The Dedalo series by Vincent Books has hosted gamebooks with significant literary backgrounds. The first volume is Nicolas Eymerich Inquisitore: Il sabba nero (2019) by Lorenzo Trenti, which expands the storyworld created by Valerio Evangelisti and allows the reader to take on the role of its prime character. Along similar lines, In cerca di Angelica (2023) by Andrea Angiolino is a sequel in gamebook format of The Frenzy of Orlando, while also echoing Angiolino's own gamebook In cerca di fortuna. Anna Aglietti's Biblioquest: Il libro dei libri (2022) is a playful remake of Umberto Eco's The Name of the Rose. The protagonist is a member of the order of the Monaci Copiosi and an apprentice of Father Umberto Ertoerto (a pun on Eco/echo). The task for the protagonist is to retrieve a mysterious book. Just as The Name of the Rose contained a vast fresco of literary references, Biblioquest includes homages to classics such as Dante, Calvino, Levi, and Borges, fantasy literature by Ende and Pratchett, and gamebooks in JH Brennan's series Grailquest. From this latter source, Aglietti borrows the ironic and metafictional tone and the use of section 14 to describe the protagonist's death. 9 However, Aglietti is not content with simply inserting these intertextual signals within the story; rather, she turns them into ludic elements by giving bonuses and access to extra information to the reader who identifies the references correctly.

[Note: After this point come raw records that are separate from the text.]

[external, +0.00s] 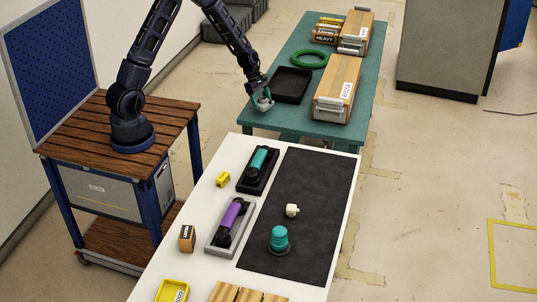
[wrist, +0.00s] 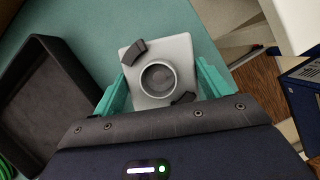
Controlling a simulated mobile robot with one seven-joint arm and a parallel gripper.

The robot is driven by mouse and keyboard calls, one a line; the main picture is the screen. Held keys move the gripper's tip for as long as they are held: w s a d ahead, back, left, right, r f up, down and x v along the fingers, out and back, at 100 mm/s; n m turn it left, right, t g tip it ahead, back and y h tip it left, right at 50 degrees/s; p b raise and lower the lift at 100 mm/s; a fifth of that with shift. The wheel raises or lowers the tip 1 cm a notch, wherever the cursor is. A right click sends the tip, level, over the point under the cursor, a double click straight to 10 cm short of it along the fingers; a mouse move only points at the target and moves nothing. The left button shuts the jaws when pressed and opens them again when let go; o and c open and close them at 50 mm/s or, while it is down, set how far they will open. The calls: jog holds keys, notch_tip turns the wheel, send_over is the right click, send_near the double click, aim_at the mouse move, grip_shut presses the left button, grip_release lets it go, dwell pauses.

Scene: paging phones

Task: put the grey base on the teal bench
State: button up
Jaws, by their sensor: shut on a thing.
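My gripper (external: 262,99) is over the near left corner of the teal bench (external: 290,118) in the external view. Its teal fingers (wrist: 163,74) are shut on the grey base (wrist: 152,56), one on each side, in the wrist view. The grey base is a squarish light grey block with a round recess and two dark pads. It also shows small below the fingers in the external view (external: 264,105). I cannot tell whether it touches the bench top.
A black tray (external: 306,72) lies close beside my gripper on the bench. A green ring (external: 310,58), wooden boxes (external: 337,90) and battery-like items (external: 326,30) are farther back. The white table (external: 222,148) in front holds a teal handset, a purple handset and a dark mat (external: 300,185).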

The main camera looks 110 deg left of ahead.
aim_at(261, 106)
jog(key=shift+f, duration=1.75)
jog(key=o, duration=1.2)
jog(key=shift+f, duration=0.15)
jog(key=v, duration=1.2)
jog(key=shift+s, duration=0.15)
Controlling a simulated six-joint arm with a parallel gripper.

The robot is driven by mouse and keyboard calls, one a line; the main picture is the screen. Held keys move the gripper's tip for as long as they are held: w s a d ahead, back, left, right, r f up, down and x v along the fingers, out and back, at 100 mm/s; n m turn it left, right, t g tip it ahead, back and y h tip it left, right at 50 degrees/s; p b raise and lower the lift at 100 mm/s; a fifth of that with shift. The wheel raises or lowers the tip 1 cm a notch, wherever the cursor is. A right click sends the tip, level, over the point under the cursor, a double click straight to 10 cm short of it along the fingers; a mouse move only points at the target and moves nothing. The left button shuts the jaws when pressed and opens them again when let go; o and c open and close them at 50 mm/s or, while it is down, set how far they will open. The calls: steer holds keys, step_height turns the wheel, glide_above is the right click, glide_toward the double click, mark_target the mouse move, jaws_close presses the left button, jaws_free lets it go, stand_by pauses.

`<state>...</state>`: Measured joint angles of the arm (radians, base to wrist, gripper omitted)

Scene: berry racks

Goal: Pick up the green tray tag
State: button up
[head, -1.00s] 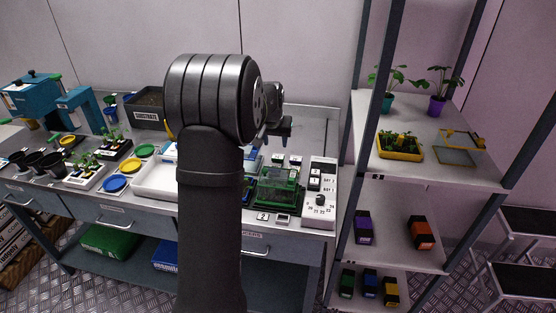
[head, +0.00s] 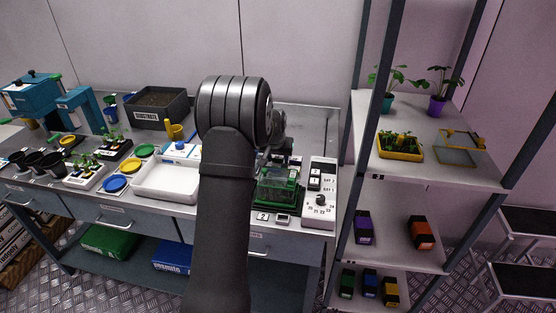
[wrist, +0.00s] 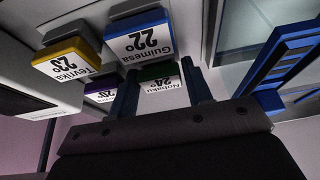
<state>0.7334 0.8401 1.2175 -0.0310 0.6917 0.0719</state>
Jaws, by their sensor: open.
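The green tray tag (wrist: 160,86), with a white label reading "24°", shows in the wrist view between and beyond the two dark fingers of my gripper (wrist: 159,70). My gripper is open, and nothing is held. A blue tag (wrist: 138,42) marked "22°" stands just left of and above the green one, near the left finger. In the head view my gripper (head: 280,155) is low over the bench behind the green covered tray (head: 276,198); my arm and gripper hide most of the tags there.
A yellow tag (wrist: 66,60) and a purple tag (wrist: 103,92) stand left in the wrist view. A blue slatted frame (wrist: 288,65) is at right. In the head view, a white control panel (head: 319,205) is right of the green tray, and a shelf rack (head: 450,165) stands beyond it.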

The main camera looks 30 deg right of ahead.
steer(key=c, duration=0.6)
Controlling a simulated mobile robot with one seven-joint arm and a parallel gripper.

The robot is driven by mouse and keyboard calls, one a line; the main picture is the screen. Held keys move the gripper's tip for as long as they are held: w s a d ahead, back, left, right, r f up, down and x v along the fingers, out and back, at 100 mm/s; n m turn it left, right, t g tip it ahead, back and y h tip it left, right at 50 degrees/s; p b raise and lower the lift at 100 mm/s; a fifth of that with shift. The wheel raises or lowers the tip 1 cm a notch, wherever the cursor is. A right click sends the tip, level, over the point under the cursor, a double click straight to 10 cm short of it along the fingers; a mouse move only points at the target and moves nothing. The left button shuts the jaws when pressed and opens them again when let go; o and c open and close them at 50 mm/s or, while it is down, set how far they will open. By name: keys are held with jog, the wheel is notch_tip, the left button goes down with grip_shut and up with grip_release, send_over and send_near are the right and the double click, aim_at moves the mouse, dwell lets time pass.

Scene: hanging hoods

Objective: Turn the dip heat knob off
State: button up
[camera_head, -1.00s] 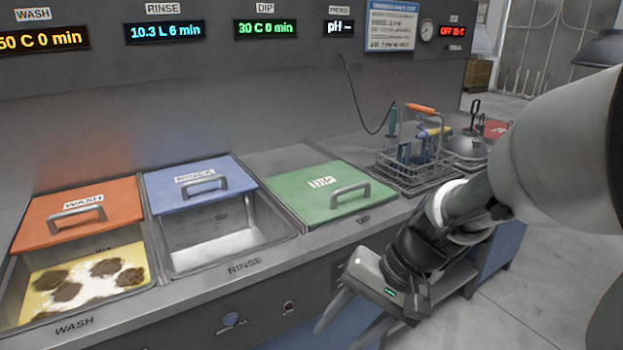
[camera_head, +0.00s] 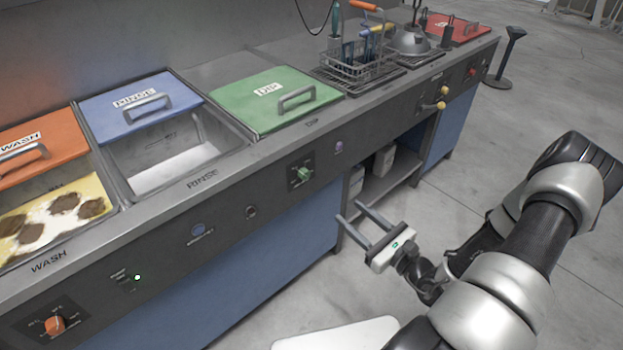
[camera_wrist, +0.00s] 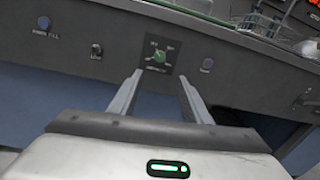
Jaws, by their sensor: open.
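The dip heat knob is the green knob (camera_head: 304,174) on a dark square plate on the bench's front panel, below the green-lidded DIP basin (camera_head: 252,127). In the wrist view the green knob (camera_wrist: 159,57) shows ahead, between and beyond my fingertips. Its pointer direction is too small to read. My gripper (camera_head: 350,211) is open and empty, in front of the bench, lower right of the knob and apart from it. In the wrist view my gripper's fingers (camera_wrist: 158,78) are spread wide with nothing between them.
A purple button (camera_head: 339,147) is right of the knob; a small switch (camera_head: 251,212) and blue button (camera_head: 198,230) are left. An orange knob (camera_head: 54,324) is far left, yellow knobs (camera_head: 441,104) right. A wire basket (camera_head: 357,68) stands on the counter. Floor in front is clear.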

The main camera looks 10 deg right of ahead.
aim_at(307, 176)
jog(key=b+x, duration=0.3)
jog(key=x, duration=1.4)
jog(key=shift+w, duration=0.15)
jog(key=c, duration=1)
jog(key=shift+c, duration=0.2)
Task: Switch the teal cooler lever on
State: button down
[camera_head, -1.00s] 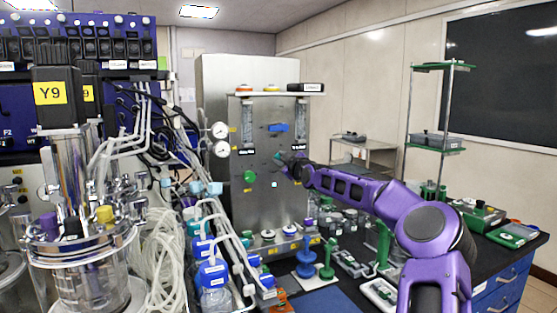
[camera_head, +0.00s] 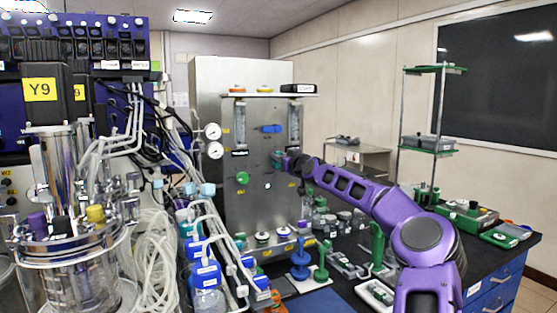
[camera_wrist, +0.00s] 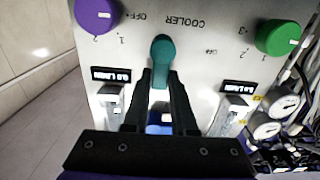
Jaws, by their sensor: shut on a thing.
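The teal cooler lever (camera_wrist: 162,48) is on the steel panel (camera_wrist: 205,75) in the wrist view, below the upside-down word COOLER. It runs roughly straight down the picture, its lower part between my fingertips. My gripper (camera_wrist: 162,78) is shut on it, one dark finger on each side. In the head view my gripper (camera_head: 281,161) is at the right part of the steel panel (camera_head: 252,205), and the arm largely hides the lever there. OFF markings show near the lever, but its exact setting is unclear.
A purple knob (camera_wrist: 97,13) and a green knob (camera_wrist: 278,37) flank the lever. A blue handle (camera_head: 271,128) and another view of the green knob (camera_head: 243,178) show on the panel. Pressure gauges (camera_head: 213,131) and tubing are left of it. Green-based items crowd the bench at right.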

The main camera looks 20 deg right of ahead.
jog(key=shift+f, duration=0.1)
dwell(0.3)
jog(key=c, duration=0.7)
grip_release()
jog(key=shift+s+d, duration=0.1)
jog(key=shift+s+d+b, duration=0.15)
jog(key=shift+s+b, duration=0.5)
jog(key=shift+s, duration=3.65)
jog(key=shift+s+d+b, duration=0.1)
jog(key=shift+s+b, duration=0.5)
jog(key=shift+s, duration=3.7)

Aglietti's work exemplifies how Italian gamebooks based on literary sources tend to rely on extensive and detailed knowledge of their source materials. Their looking back at previous traditions is not a facile way to repurpose well-tested plotlines. Rather, it shows an active engagement with the sources and establishes a productive tension between two traditions (canonical literature and gamebooks) and the author's creative take. In this, Biblioquest perfectly embodies the traits of experiential nostalgia, ironic homage, and literary awareness that characterize many Italian gamebooks of the 21st century.